• **Exercise objective**: Skip the images. Copy the records exactly as written.

• **Items**:
• • • • •
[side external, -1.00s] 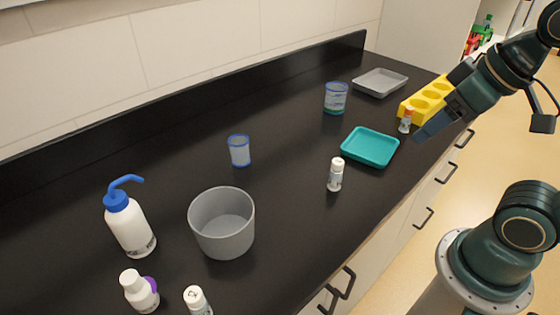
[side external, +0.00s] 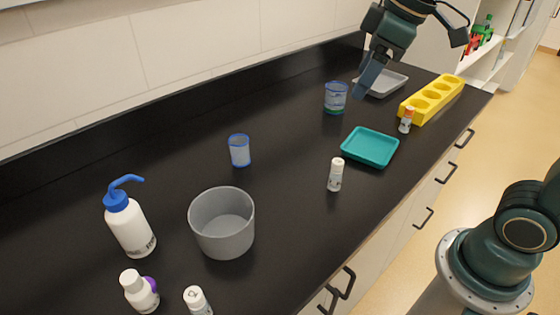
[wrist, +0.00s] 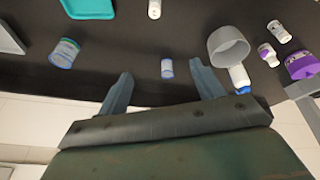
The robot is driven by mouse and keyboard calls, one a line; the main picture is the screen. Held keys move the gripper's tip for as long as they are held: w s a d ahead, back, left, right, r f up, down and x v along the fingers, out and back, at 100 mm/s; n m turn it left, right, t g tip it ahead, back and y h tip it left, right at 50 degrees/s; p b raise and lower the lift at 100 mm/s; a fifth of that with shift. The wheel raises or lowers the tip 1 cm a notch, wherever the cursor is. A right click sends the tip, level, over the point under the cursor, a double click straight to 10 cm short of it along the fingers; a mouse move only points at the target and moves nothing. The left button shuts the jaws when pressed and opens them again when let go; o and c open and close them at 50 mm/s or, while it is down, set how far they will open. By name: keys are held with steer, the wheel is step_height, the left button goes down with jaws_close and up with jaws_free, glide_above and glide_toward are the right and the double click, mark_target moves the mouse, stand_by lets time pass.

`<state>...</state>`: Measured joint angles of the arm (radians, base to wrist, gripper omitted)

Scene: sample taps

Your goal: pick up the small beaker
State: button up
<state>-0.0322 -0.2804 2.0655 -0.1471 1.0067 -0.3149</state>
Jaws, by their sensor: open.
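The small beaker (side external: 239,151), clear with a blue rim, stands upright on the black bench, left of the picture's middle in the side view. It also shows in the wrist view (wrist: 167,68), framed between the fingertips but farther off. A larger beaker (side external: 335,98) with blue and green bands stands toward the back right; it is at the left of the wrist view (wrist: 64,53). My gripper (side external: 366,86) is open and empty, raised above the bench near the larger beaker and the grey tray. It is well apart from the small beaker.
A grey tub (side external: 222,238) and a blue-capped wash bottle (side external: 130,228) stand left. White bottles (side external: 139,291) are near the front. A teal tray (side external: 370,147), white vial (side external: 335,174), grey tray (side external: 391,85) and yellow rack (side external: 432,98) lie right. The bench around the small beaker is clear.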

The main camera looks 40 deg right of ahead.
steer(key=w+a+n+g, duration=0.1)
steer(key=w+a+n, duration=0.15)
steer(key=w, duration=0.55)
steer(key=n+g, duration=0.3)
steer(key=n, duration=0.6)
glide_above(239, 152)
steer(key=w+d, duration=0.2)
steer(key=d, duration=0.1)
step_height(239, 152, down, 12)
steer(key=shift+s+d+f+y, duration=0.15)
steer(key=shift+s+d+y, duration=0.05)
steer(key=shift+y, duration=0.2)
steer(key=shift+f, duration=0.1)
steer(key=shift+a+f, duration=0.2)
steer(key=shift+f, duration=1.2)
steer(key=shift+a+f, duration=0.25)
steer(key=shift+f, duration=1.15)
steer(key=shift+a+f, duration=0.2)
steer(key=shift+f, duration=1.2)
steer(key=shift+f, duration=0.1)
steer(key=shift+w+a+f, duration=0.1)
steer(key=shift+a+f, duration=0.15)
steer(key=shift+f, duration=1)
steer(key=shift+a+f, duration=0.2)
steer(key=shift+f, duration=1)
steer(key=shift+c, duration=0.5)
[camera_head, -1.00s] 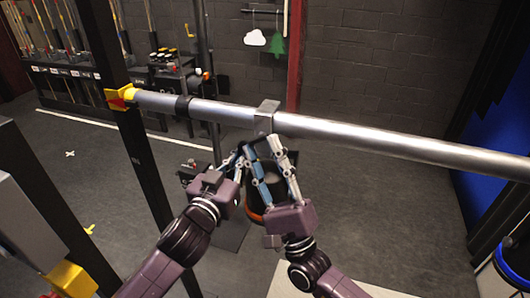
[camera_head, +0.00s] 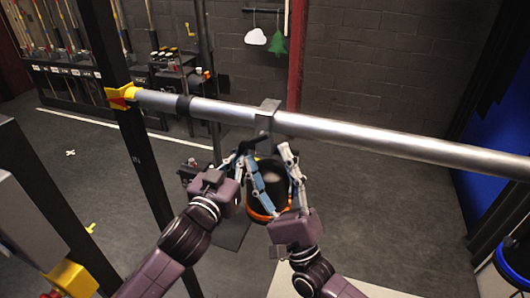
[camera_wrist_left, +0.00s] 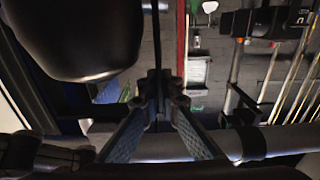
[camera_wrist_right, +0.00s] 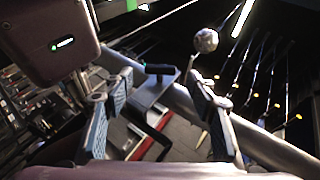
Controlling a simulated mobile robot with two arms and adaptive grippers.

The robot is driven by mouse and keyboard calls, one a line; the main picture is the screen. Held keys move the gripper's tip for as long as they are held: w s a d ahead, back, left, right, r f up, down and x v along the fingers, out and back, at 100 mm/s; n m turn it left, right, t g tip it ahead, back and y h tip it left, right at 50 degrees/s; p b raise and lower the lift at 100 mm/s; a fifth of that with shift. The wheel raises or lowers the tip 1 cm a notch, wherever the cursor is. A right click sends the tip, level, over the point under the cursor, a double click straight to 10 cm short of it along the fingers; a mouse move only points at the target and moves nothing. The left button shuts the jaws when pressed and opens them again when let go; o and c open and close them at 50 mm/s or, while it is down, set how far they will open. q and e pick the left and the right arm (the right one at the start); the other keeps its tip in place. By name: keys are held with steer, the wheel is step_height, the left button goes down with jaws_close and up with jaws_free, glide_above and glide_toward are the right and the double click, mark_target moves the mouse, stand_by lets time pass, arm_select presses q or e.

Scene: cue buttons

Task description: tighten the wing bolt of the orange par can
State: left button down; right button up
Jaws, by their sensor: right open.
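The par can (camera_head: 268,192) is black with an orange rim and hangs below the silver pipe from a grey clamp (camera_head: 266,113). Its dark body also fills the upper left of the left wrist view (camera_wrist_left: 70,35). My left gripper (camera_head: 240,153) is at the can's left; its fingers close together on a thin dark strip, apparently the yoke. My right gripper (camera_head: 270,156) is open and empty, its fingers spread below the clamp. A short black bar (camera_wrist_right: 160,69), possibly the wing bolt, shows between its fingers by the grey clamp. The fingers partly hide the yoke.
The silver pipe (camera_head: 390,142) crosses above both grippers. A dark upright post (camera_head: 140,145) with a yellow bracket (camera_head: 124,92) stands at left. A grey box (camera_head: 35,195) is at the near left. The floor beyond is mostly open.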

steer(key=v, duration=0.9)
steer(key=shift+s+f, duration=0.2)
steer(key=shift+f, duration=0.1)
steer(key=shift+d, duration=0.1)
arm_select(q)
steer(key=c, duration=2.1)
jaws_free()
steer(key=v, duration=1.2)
• • • • •
• **Solution to this problem**:
[side external, -1.00s] 
[side external, +0.00s] 
[wrist, +0.00s] 
The robot is driven by mouse and keyboard calls, one a line; the main picture is the screen. Held keys move the gripper's tip for as long as they are held: w s a d ahead, back, left, right, r f up, down and x v along the fingers, out and back, at 100 mm/s; n m turn it left, right, t g tip it ahead, back and y h tip it left, right at 50 degrees/s; p b raise and lower the lift at 100 mm/s; a fifth of that with shift. The wheel raises or lowers the tip 1 cm a notch, wherever the cursor is. A right click sends the tip, level, over the point under the cursor, a double click straight to 10 cm short of it along the fingers; a mouse move only points at the target and moves nothing. The left button shuts the jaws when pressed and opens them again when let go; o and c open and close them at 50 mm/s or, while it is down, set how far they will open. By name: keys are held with steer, the wheel is step_height, the left button goes down with jaws_close and up with jaws_free, glide_above and glide_toward are the right and the double click, mark_target moves the mouse, stand_by lets time pass.

`<state>...</state>`: Measured joint angles of the arm (radians, base to wrist, gripper omitted)

Scene: sample taps

Your goal: pick up the small beaker
State: button up
<state>-0.0322 -0.2804 2.0655 -0.1471 1.0067 -0.3149</state>
Jaws, by their sensor: open.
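The small beaker (side external: 239,151), clear with a blue rim, stands upright on the black bench, left of the picture's middle in the side view. It also shows in the wrist view (wrist: 167,68), framed between the fingertips but farther off. A larger beaker (side external: 335,98) with blue and green bands stands toward the back right; it is at the left of the wrist view (wrist: 64,53). My gripper (side external: 366,86) is open and empty, raised above the bench near the larger beaker and the grey tray. It is well apart from the small beaker.
A grey tub (side external: 222,238) and a blue-capped wash bottle (side external: 130,228) stand left. White bottles (side external: 139,291) are near the front. A teal tray (side external: 370,147), white vial (side external: 335,174), grey tray (side external: 391,85) and yellow rack (side external: 432,98) lie right. The bench around the small beaker is clear.

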The main camera looks 40 deg right of ahead.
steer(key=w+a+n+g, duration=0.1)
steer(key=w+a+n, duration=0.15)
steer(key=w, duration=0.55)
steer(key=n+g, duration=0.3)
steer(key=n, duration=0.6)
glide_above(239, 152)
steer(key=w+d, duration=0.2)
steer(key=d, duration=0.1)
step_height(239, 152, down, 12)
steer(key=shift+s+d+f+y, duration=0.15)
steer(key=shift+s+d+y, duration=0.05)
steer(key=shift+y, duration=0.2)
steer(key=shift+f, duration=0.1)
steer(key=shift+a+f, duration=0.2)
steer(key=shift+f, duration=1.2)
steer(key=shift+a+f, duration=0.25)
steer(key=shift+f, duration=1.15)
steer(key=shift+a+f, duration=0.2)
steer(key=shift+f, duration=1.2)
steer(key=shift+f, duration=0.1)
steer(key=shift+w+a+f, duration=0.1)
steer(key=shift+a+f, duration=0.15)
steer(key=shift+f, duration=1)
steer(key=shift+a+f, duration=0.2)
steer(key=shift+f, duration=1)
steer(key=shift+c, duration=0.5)
[camera_head, -1.00s] 
[camera_head, +0.00s] 
[camera_wrist_left, +0.00s] 
[camera_wrist_right, +0.00s] 
Controlling a simulated mobile robot with two arms and adaptive grippers.

The robot is driven by mouse and keyboard calls, one a line; the main picture is the screen. Held keys move the gripper's tip for as long as they are held: w s a d ahead, back, left, right, r f up, down and x v along the fingers, out and back, at 100 mm/s; n m turn it left, right, t g tip it ahead, back and y h tip it left, right at 50 degrees/s; p b raise and lower the lift at 100 mm/s; a fifth of that with shift. The wheel raises or lowers the tip 1 cm a notch, wherever the cursor is. A right click sends the tip, level, over the point under the cursor, a double click straight to 10 cm short of it along the fingers; a mouse move only points at the target and moves nothing. The left button shuts the jaws when pressed and opens them again when let go; o and c open and close them at 50 mm/s or, while it is down, set how far they will open. q and e pick the left and the right arm (the right one at the start); the other keeps its tip in place. By name: keys are held with steer, the wheel is step_height, the left button goes down with jaws_close and up with jaws_free, glide_above and glide_toward are the right and the double click, mark_target moves the mouse, stand_by lets time pass, arm_select presses q or e.

Scene: cue buttons

Task description: tighten the wing bolt of the orange par can
State: left button down; right button up
Jaws, by their sensor: right open.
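The par can (camera_head: 268,192) is black with an orange rim and hangs below the silver pipe from a grey clamp (camera_head: 266,113). Its dark body also fills the upper left of the left wrist view (camera_wrist_left: 70,35). My left gripper (camera_head: 240,153) is at the can's left; its fingers close together on a thin dark strip, apparently the yoke. My right gripper (camera_head: 270,156) is open and empty, its fingers spread below the clamp. A short black bar (camera_wrist_right: 160,69), possibly the wing bolt, shows between its fingers by the grey clamp. The fingers partly hide the yoke.
The silver pipe (camera_head: 390,142) crosses above both grippers. A dark upright post (camera_head: 140,145) with a yellow bracket (camera_head: 124,92) stands at left. A grey box (camera_head: 35,195) is at the near left. The floor beyond is mostly open.

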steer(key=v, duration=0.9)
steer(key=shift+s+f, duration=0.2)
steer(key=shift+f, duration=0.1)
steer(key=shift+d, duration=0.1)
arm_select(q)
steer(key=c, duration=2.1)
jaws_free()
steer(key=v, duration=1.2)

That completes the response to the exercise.